#### Given exercise:
Without the pictures, print the lines running from the beginning of the material to the line containing "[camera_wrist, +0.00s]", both ends included.

#### Data supplied:
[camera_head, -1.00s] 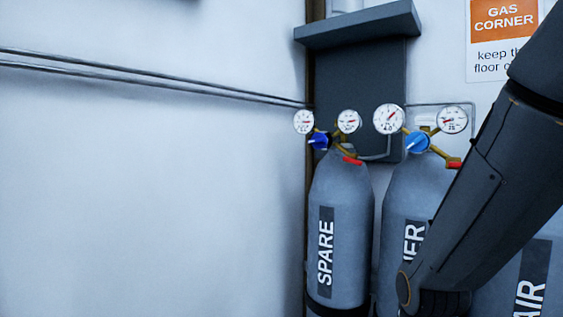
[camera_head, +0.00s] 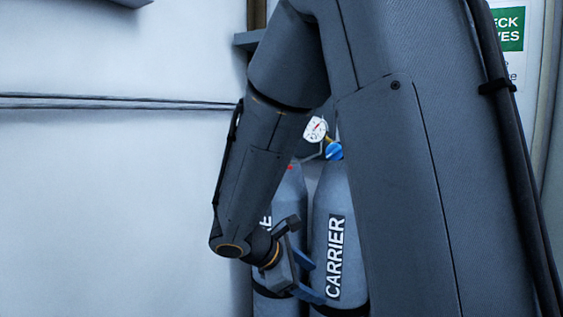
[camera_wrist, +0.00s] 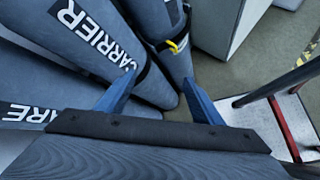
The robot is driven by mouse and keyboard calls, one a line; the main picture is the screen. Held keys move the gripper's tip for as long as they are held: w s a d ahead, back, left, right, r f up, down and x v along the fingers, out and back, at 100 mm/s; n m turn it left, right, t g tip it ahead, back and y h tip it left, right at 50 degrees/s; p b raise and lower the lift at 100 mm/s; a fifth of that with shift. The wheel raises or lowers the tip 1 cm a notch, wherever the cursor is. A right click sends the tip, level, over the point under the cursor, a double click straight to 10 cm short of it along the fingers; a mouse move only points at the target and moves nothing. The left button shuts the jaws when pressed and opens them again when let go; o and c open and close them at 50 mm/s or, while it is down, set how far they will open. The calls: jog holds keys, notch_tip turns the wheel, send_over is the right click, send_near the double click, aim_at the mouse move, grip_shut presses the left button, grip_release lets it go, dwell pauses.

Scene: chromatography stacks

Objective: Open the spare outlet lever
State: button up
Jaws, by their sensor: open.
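The grey spare cylinder (camera_head: 292,188) stands beside the carrier cylinder (camera_head: 346,190) in the head view, mostly behind my arm. A small red bit (camera_head: 290,167) at its top is likely the spare outlet lever; its shape and position cannot be told. The spare regulator and gauges are hidden by my arm. My gripper (camera_head: 316,278) is open and empty, low in front of the two cylinders, well below the red bit. In the wrist view, my gripper's blue fingers (camera_wrist: 157,80) spread near the carrier cylinder (camera_wrist: 100,45); the spare cylinder (camera_wrist: 65,115) shows at left, without its lever.
The wrist view shows another strapped cylinder (camera_wrist: 165,45), grey floor (camera_wrist: 215,75) and a red-edged white object (camera_wrist: 240,118) at right.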

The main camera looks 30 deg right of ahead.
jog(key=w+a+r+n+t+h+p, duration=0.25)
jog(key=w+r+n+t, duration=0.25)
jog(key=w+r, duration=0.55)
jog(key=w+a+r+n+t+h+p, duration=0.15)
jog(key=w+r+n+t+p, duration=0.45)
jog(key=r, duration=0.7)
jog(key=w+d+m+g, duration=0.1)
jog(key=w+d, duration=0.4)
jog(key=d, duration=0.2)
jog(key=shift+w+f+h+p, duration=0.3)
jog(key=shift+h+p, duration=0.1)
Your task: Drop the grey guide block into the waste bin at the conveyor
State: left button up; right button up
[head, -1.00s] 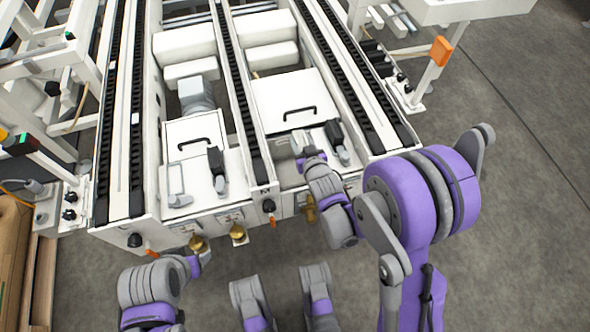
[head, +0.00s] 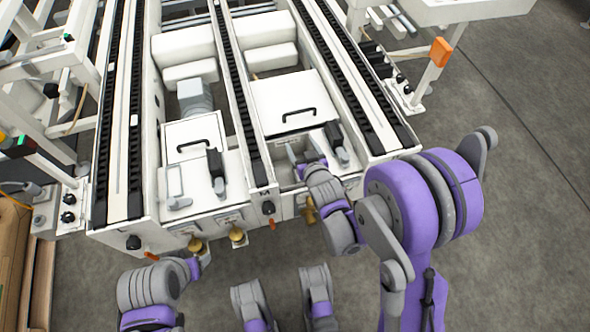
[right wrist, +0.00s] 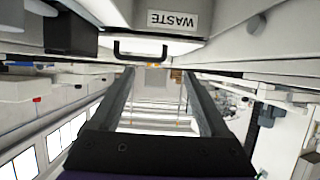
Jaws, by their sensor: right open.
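My right gripper (head: 302,152) is over the front of the right-hand conveyor bay, just below the white lid (head: 290,100) with a black handle. In the right wrist view its two dark fingers (right wrist: 155,100) stand wide apart with nothing held between them. A white label reading WASTE (right wrist: 173,20) shows upside down there, beside a black handle (right wrist: 155,48); it marks the waste bin. I cannot make out the grey guide block in either view.
Black-topped conveyor rails (head: 238,95) run along both sides of the bay. A dark upright clamp (head: 335,137) stands close to the right of my gripper. Brass knobs (head: 237,235) stick out at the front edge. Grey floor is clear at right.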

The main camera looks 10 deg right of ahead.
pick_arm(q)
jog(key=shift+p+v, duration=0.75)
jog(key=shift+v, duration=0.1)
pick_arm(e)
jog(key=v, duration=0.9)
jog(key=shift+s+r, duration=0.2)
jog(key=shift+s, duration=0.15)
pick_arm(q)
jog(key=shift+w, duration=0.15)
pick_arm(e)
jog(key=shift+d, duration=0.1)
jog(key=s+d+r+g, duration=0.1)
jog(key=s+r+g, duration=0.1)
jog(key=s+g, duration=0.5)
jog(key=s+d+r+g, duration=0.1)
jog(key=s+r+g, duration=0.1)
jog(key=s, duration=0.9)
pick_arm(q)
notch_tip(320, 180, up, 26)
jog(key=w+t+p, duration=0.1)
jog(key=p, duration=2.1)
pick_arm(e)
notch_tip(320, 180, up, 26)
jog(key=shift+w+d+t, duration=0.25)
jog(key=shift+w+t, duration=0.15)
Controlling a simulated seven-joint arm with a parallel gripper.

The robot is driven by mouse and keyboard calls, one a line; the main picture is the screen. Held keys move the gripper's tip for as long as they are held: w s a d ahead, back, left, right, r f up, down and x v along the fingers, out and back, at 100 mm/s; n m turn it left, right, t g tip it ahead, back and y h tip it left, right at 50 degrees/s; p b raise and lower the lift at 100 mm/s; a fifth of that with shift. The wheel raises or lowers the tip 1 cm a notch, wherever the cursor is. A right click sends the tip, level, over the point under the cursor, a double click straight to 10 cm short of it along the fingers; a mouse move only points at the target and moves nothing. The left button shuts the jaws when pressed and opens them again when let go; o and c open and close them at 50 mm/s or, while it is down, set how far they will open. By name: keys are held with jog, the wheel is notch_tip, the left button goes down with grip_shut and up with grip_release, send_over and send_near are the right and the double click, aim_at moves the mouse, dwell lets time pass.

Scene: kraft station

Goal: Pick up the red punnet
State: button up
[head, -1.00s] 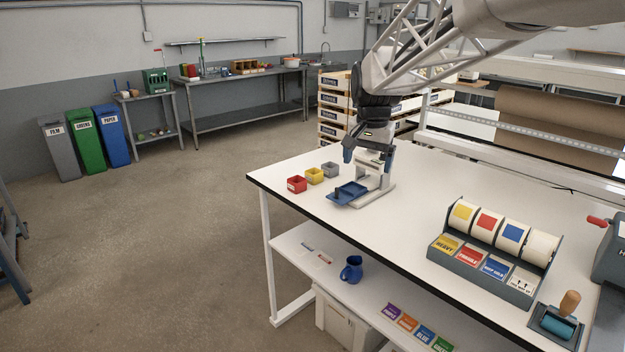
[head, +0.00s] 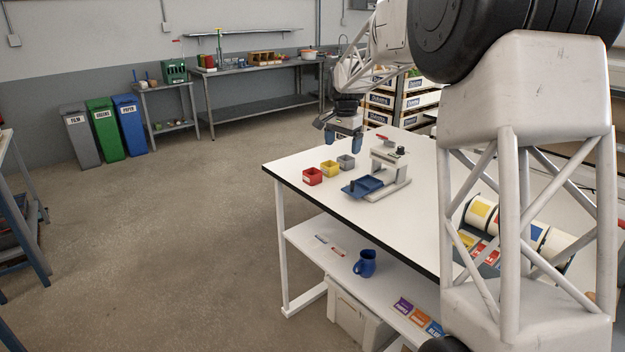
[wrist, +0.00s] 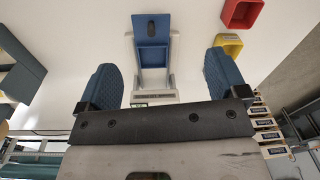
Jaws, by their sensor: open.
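The red punnet (head: 312,176) is a small open square box near the left corner of the white table. It also shows at the top right of the wrist view (wrist: 241,13). My gripper (head: 343,142) is open and empty above the far part of the table, to the right of the red punnet and higher than it. In the wrist view its two blue fingers (wrist: 163,82) are wide apart with nothing between them, and the red punnet lies beyond the right finger.
A yellow punnet (head: 330,168) and a grey punnet (head: 346,161) stand in a row with the red one.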

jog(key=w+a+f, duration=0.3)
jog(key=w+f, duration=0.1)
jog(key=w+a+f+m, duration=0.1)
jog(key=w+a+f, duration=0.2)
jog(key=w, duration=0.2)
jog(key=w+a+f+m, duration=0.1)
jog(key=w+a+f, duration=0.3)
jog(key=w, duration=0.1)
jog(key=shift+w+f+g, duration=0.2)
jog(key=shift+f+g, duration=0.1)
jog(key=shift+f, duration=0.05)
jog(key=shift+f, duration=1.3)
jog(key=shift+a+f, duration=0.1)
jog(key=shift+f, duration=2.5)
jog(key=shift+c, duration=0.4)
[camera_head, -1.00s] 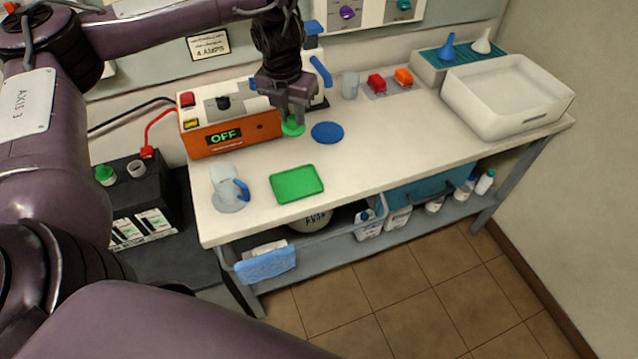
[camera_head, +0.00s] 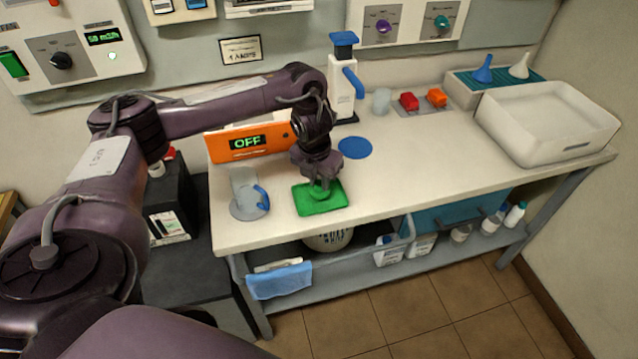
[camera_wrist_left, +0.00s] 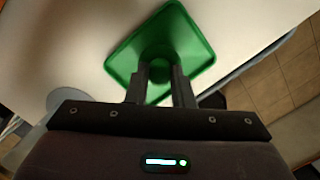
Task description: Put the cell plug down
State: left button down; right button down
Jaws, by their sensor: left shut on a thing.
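The cell plug (camera_head: 318,194) is green and held at the tips of my left gripper (camera_head: 320,184), over the green tray (camera_head: 335,203) on the bench. In the left wrist view my left gripper (camera_wrist_left: 160,78) is shut on the round green plug (camera_wrist_left: 159,68), with the green tray (camera_wrist_left: 188,42) right behind it. The plug is at or just above the tray; I cannot tell whether it touches. My right gripper does not show.
A clear jug (camera_head: 246,192) with a blue handle stands just left of the tray. The orange charger (camera_head: 235,143) reading OFF is behind. A blue disc (camera_head: 355,148) lies behind right. The bench (camera_head: 420,165) is clear to the right. A white basin (camera_head: 545,125) stands at the far right.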

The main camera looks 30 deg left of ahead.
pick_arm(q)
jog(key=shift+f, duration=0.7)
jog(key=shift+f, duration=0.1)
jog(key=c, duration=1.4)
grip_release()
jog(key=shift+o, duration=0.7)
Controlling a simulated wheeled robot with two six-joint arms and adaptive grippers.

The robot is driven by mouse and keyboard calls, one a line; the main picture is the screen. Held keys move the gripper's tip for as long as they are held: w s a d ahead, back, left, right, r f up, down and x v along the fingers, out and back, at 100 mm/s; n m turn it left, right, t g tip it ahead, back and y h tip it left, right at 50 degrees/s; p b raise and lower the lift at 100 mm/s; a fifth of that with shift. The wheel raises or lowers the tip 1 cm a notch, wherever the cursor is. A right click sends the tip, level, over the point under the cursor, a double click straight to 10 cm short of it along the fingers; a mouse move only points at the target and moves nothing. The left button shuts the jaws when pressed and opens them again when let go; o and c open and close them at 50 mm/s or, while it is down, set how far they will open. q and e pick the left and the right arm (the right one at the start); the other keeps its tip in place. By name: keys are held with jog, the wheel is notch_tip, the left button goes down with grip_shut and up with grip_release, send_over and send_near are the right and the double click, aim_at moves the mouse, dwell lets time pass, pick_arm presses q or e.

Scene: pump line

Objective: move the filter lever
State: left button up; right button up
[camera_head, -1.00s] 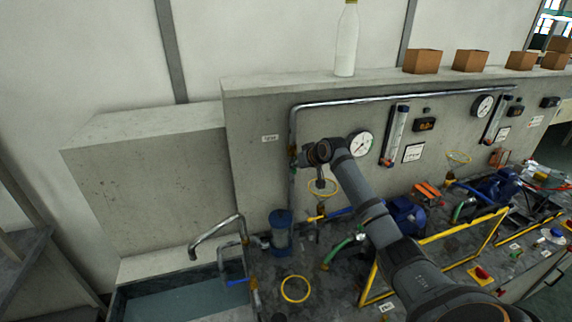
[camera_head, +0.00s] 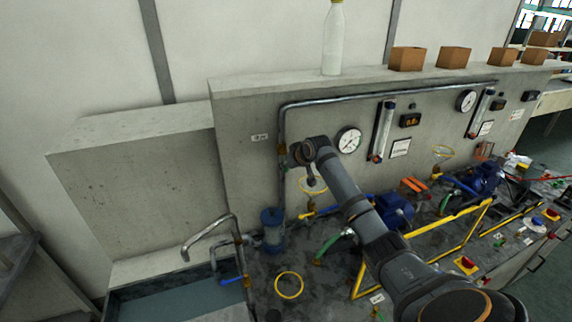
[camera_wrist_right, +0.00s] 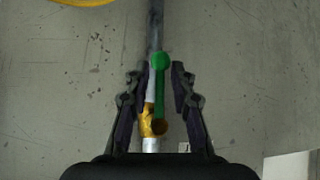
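In the right wrist view, a green lever (camera_wrist_right: 161,90) stands upright beside a brass valve body (camera_wrist_right: 148,122) on a vertical grey pipe (camera_wrist_right: 155,30). My right gripper (camera_wrist_right: 161,72) is open, with one finger on each side of the lever and a gap visible on both sides. In the head view, my right gripper (camera_head: 294,156) is at the vertical pipe on the wall's left end, and mostly hides the valve there. A filter canister with a blue top (camera_head: 272,230) stands below; a blue lever (camera_head: 232,281) is near the sink. My left gripper is not in view.
A yellow handwheel (camera_head: 312,186) is just below my right wrist. A round gauge (camera_head: 348,140) is close to the right of it. A yellow ring (camera_head: 289,285) lies in front of the filter. A bottle (camera_head: 334,40) stands on the wall top.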

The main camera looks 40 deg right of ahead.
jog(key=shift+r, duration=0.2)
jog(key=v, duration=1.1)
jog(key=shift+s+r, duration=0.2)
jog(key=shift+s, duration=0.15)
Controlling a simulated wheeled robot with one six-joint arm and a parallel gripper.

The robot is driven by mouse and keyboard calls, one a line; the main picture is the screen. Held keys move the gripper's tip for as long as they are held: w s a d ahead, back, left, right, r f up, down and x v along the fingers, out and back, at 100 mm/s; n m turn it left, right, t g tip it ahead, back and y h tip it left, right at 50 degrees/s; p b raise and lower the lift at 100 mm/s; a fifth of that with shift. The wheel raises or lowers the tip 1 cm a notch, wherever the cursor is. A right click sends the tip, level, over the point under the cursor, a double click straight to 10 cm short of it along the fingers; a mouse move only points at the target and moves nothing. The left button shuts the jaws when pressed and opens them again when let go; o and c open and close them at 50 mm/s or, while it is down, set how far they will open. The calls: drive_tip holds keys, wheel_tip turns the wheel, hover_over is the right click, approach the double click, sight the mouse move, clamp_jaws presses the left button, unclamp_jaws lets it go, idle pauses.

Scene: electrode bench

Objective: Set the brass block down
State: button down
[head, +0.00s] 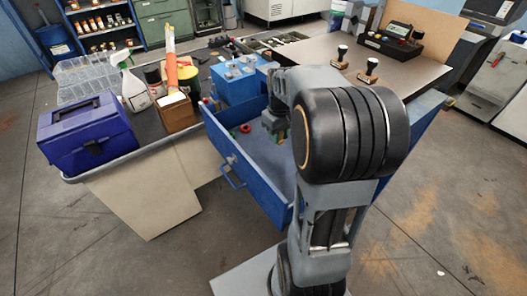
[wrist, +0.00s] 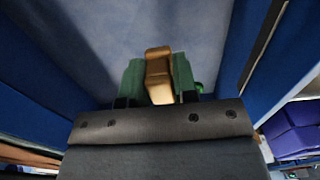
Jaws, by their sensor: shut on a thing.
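The brass block (wrist: 158,60) is a gold-coloured piece gripped between the green finger pads of my gripper (wrist: 158,80) in the wrist view. My gripper is shut on it. In the head view my gripper (head: 274,125) is over the open blue drawer (head: 226,150), near its right side, partly covered by my arm. The block cannot be made out there. The drawer's grey floor (wrist: 150,22) lies beyond the block in the wrist view. I cannot tell whether the block touches it.
A red ring (head: 245,128) lies in the drawer. A blue box with knobs (head: 235,85) stands at the drawer's far end. The bench to the left holds a purple case (head: 88,130), a spray bottle (head: 133,88) and a wooden box (head: 176,112). Stamps (head: 368,72) stand on the right top.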

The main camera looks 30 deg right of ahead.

#### Answer to the problem:
[camera_head, -1.00s] 
[camera_head, +0.00s] 
[camera_wrist, +0.00s] 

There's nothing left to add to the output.